§ **To do**: Will you write out the data exactly, excluding every picture?

§ **Provided data**:
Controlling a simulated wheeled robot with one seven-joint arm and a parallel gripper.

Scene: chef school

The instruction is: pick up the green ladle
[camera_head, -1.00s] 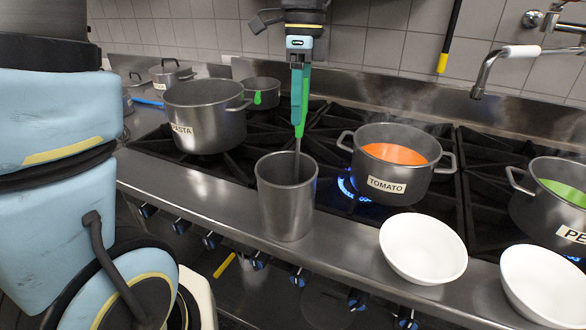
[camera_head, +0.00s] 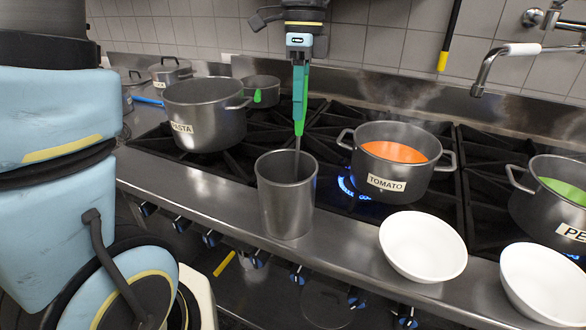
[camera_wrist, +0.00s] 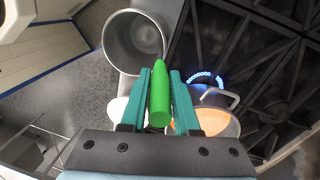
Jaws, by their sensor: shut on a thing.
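The green ladle's handle (camera_head: 299,128) stands nearly upright above a tall metal canister (camera_head: 286,200). Its grey shaft runs down into the canister, so its lower end is hidden in the head view. My gripper (camera_head: 300,100) points down from above and is shut on the green handle. In the wrist view the green handle (camera_wrist: 160,98) lies between my two teal fingers, with the open canister (camera_wrist: 133,40) beyond it.
A tomato pot (camera_head: 393,160) sits over a lit blue flame right of the canister. White bowls (camera_head: 423,246) stand on the front counter. A pasta pot (camera_head: 205,112) stands behind left, with a blue handle beside it. A pot of green sauce (camera_head: 562,195) is at far right.

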§ **Expected answer**:
Controlling a simulated wheeled robot with one seven-joint arm and a parallel gripper.

Scene: chef school

The instruction is: pick up the green ladle
[camera_head, -1.00s] 
[camera_head, +0.00s] 
[camera_wrist, +0.00s] 
Jaws, by their sensor: shut on a thing.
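The green ladle's handle (camera_head: 299,128) stands nearly upright above a tall metal canister (camera_head: 286,200). Its grey shaft runs down into the canister, so its lower end is hidden in the head view. My gripper (camera_head: 300,100) points down from above and is shut on the green handle. In the wrist view the green handle (camera_wrist: 160,98) lies between my two teal fingers, with the open canister (camera_wrist: 133,40) beyond it.
A tomato pot (camera_head: 393,160) sits over a lit blue flame right of the canister. White bowls (camera_head: 423,246) stand on the front counter. A pasta pot (camera_head: 205,112) stands behind left, with a blue handle beside it. A pot of green sauce (camera_head: 562,195) is at far right.

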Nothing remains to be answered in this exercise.